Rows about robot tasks
>>>

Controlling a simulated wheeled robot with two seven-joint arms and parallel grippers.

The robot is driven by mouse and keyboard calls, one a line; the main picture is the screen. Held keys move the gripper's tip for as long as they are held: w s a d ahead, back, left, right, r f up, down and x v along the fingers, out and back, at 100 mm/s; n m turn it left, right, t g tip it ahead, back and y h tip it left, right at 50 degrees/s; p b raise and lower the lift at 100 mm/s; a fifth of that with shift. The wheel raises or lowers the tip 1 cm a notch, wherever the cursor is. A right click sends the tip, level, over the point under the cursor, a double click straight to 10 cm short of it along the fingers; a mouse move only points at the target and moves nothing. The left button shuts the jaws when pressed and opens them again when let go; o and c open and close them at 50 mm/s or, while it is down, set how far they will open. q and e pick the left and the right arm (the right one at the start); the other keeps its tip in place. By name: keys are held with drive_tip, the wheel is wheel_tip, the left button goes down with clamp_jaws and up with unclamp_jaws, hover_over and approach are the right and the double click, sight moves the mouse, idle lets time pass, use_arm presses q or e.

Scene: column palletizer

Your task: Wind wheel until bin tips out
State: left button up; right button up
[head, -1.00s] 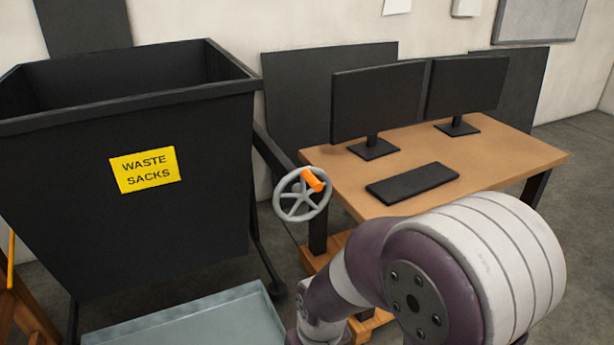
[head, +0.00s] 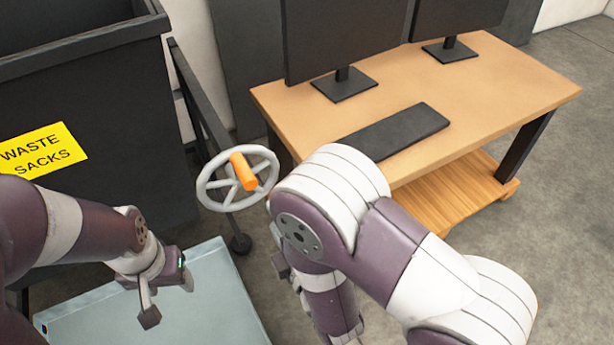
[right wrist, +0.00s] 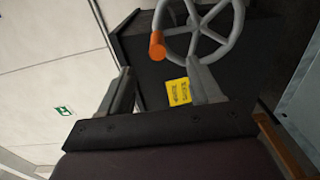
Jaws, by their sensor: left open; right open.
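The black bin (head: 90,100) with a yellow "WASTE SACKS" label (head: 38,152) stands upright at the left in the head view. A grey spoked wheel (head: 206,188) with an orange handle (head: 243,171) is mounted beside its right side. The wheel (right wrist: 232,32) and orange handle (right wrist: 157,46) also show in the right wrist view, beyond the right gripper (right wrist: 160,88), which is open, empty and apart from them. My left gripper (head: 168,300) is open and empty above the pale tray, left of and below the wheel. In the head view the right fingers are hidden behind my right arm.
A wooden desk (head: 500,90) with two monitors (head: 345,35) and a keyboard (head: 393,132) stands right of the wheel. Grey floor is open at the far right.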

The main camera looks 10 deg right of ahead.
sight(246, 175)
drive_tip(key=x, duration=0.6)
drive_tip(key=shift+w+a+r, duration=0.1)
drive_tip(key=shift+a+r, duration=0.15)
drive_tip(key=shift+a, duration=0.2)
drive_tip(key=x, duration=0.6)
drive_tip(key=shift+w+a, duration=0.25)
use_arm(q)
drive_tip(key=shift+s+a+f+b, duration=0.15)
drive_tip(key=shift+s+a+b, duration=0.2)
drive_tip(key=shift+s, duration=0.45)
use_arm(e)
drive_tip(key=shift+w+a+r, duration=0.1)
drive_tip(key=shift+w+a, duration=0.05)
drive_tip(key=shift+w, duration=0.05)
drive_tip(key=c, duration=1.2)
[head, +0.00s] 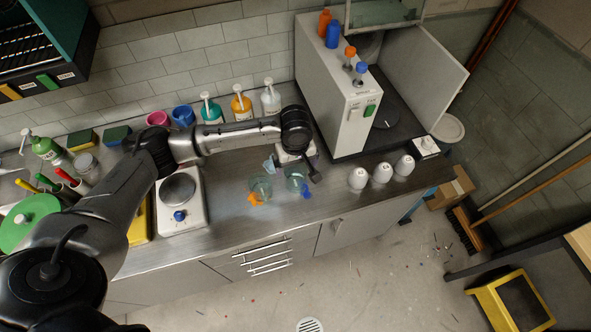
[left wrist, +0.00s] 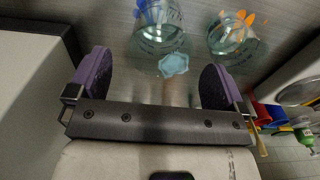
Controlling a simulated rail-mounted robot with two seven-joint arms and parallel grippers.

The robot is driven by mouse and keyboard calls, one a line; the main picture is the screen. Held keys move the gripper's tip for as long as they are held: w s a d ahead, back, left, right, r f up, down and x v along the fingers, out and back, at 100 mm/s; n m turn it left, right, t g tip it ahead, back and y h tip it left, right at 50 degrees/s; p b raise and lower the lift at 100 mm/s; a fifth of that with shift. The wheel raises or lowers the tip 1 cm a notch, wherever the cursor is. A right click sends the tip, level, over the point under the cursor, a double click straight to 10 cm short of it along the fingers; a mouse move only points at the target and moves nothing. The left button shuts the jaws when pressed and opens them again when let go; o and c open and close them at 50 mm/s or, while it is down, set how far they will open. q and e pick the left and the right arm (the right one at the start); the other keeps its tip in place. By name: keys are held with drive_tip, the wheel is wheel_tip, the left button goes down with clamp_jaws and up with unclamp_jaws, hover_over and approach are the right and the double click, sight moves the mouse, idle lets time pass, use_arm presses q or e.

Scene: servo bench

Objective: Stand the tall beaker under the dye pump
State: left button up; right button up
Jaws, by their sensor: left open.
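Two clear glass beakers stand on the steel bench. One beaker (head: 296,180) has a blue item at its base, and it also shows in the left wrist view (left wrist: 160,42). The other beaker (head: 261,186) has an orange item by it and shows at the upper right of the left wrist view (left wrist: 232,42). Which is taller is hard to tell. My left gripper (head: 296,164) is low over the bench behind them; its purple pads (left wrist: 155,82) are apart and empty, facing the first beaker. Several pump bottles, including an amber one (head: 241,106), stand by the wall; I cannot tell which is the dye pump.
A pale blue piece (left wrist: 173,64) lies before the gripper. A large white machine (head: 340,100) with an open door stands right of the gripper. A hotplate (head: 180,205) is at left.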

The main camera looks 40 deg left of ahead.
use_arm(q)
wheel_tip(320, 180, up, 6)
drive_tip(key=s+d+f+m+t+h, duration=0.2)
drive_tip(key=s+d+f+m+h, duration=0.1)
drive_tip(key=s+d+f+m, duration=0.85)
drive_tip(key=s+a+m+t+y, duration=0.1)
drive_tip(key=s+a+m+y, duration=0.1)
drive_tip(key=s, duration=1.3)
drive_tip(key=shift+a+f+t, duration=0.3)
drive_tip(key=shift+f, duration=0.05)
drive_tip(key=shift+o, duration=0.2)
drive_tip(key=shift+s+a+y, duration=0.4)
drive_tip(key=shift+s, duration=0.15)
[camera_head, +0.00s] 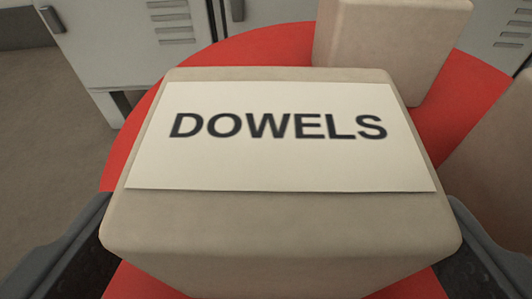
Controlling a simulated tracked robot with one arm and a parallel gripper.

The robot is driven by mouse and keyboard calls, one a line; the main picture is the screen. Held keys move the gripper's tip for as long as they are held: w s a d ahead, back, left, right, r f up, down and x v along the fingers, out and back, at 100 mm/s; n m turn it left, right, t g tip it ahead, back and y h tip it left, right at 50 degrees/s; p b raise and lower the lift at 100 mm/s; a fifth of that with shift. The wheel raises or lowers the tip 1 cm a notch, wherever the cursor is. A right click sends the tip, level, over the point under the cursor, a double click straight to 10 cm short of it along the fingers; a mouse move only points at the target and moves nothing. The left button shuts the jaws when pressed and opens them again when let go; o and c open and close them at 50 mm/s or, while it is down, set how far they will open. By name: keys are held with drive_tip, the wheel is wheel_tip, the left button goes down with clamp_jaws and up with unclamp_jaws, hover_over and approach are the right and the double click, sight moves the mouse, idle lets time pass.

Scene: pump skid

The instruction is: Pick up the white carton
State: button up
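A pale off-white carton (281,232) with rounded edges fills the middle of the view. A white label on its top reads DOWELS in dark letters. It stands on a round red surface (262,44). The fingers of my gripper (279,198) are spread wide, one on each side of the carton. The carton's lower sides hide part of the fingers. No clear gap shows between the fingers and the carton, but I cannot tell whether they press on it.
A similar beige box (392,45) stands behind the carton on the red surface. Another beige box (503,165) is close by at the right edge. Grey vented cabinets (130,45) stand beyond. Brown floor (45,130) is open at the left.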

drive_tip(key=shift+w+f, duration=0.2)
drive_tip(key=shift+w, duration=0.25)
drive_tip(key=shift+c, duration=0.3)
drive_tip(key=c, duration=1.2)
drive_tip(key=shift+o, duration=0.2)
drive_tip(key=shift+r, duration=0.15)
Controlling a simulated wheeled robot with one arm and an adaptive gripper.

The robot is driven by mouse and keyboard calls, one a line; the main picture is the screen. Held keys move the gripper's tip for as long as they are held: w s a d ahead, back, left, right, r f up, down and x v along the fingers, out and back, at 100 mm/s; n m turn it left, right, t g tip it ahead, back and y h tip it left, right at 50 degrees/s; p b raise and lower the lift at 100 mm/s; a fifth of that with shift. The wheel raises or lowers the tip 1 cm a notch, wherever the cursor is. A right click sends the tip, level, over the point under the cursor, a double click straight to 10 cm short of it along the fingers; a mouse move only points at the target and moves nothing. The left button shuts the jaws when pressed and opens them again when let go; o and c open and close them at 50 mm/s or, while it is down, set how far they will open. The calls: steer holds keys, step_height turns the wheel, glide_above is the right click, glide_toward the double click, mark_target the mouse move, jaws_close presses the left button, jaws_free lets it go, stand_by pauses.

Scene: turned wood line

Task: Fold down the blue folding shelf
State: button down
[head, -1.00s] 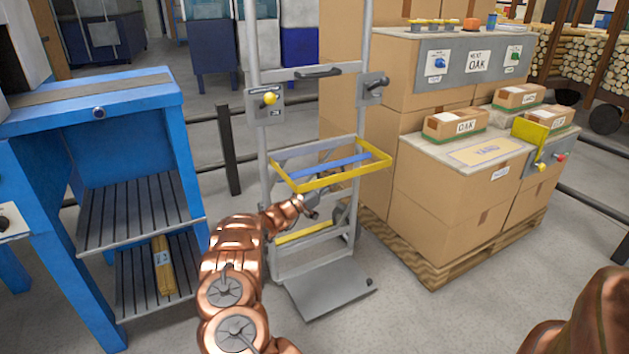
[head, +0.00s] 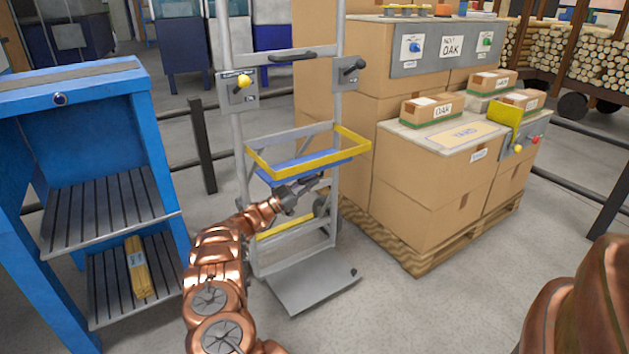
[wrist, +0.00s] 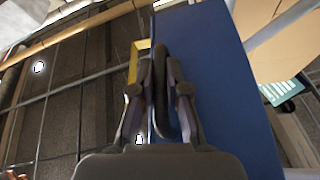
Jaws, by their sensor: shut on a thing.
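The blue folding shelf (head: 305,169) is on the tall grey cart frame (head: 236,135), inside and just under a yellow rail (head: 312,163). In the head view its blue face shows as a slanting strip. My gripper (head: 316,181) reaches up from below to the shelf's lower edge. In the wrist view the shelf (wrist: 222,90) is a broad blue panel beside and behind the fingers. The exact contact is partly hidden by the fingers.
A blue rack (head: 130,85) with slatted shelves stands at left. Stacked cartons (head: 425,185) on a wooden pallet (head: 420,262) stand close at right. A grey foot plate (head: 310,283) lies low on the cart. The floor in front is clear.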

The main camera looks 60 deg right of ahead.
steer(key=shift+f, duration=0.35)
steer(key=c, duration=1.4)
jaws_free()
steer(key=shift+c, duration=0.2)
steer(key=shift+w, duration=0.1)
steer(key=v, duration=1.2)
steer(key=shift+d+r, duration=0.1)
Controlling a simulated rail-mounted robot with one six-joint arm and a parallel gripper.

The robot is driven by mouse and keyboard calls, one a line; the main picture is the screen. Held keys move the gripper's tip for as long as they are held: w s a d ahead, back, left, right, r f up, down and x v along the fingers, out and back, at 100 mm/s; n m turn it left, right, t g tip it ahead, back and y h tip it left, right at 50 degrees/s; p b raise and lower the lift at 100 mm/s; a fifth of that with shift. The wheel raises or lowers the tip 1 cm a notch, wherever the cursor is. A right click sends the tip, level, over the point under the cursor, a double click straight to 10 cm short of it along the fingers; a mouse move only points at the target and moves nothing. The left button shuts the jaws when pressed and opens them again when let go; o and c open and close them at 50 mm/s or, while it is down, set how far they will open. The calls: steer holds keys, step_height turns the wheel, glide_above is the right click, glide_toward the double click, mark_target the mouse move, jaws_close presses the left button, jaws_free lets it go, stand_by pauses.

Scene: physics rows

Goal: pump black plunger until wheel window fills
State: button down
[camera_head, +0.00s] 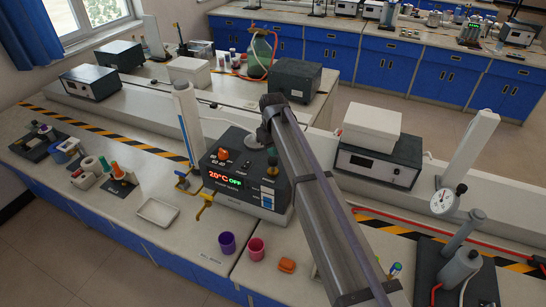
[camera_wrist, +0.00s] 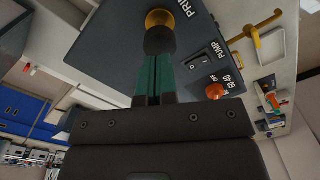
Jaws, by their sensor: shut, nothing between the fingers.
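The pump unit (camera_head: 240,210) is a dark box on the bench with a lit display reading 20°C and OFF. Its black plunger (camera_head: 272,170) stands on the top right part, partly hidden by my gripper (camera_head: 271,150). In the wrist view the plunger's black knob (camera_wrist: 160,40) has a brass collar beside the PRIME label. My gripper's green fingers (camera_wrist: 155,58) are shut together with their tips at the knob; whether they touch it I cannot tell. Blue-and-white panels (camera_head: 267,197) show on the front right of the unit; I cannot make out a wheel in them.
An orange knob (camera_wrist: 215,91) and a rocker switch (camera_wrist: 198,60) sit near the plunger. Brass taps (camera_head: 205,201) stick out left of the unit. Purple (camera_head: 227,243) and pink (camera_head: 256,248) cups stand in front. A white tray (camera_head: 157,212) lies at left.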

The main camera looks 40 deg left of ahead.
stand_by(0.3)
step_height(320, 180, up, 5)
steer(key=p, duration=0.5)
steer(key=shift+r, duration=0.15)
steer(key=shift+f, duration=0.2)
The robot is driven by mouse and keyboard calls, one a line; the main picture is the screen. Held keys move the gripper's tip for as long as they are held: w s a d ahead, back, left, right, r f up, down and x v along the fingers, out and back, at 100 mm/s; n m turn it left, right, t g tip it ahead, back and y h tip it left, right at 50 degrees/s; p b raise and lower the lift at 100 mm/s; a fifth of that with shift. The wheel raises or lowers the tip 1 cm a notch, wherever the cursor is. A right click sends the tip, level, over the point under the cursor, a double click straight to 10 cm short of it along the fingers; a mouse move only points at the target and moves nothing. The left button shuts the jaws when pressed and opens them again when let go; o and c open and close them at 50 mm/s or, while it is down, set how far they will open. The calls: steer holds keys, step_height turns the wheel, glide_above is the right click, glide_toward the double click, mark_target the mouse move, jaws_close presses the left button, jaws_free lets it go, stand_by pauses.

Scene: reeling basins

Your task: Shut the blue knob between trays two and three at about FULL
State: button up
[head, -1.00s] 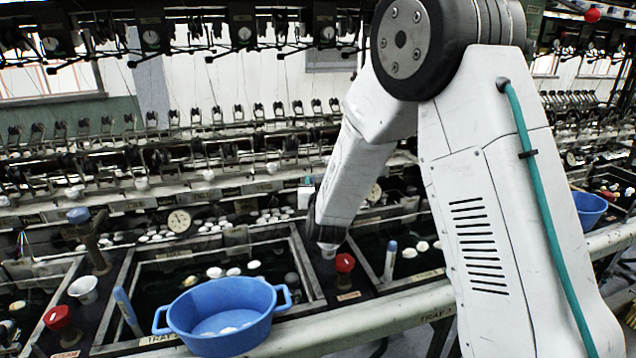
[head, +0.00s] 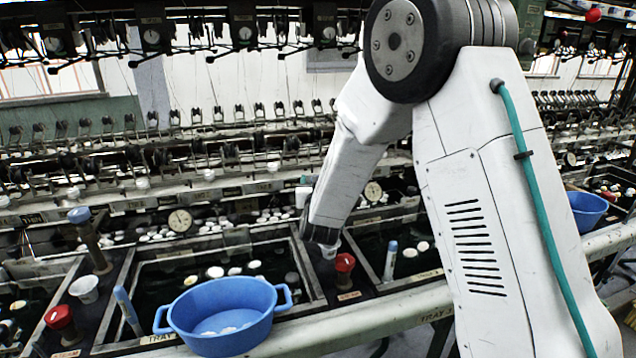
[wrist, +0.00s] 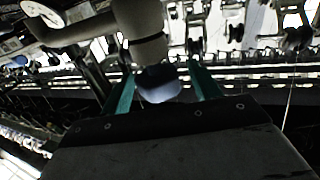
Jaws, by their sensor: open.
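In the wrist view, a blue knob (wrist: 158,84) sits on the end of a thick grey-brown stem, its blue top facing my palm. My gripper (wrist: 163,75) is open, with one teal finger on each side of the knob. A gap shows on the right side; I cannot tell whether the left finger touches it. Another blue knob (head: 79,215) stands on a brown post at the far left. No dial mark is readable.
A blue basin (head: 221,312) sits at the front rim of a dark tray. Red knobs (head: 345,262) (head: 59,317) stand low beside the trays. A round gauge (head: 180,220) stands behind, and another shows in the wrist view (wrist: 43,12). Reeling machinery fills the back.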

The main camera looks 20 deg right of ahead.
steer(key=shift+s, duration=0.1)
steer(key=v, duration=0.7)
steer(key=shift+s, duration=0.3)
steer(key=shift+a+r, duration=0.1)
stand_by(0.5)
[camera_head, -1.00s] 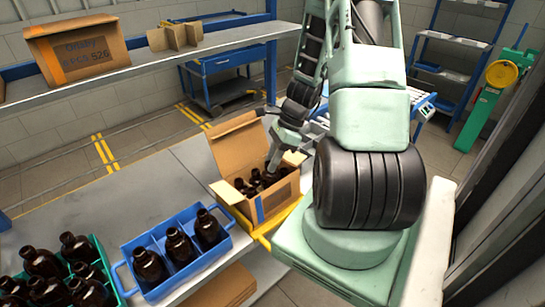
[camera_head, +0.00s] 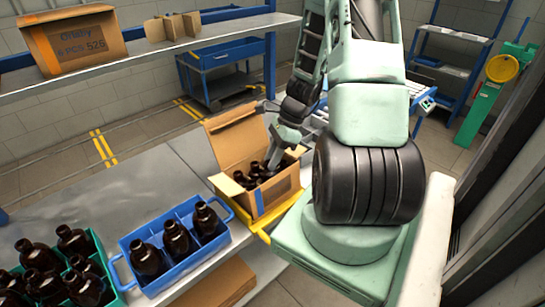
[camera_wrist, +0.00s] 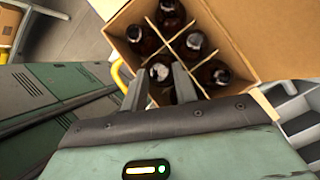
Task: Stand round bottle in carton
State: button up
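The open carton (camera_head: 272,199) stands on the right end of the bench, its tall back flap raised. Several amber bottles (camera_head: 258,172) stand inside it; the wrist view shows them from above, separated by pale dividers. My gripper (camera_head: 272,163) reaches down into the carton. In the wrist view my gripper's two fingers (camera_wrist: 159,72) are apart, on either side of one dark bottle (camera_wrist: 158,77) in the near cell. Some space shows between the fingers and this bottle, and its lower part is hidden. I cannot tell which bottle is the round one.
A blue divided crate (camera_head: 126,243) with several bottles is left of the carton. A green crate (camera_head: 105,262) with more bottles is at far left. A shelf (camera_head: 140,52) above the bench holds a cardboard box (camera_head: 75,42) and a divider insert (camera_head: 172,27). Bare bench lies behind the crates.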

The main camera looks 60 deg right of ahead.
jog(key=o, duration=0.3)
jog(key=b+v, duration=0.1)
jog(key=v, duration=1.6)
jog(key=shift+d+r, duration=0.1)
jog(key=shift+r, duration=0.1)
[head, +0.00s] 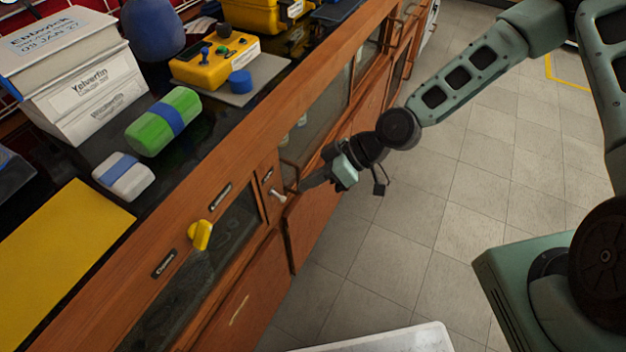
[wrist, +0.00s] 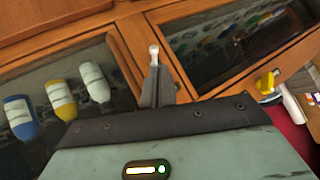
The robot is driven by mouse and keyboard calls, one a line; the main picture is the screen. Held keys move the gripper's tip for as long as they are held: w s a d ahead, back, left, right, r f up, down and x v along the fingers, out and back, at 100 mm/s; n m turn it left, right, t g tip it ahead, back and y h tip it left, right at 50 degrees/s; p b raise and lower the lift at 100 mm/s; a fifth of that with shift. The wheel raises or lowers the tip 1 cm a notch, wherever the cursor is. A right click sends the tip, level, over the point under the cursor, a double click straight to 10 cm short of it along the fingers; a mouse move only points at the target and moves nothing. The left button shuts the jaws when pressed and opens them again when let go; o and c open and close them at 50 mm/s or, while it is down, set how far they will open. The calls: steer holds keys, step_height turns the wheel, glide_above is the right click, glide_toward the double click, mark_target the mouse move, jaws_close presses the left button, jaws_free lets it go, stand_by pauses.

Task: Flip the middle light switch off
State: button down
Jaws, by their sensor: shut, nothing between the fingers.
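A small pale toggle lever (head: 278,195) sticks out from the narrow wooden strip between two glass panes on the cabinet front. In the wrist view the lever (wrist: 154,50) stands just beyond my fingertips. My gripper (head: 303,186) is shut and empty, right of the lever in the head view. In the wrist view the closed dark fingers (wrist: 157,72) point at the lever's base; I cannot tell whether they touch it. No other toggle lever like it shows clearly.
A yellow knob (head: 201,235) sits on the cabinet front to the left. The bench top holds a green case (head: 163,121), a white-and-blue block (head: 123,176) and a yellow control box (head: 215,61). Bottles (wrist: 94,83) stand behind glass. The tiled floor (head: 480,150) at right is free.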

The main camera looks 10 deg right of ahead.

<<<

# SHORT PROBLEM
Count up every line above that has the word "simulated" in it; answer with the number alone.

# FINISHED ANSWER
5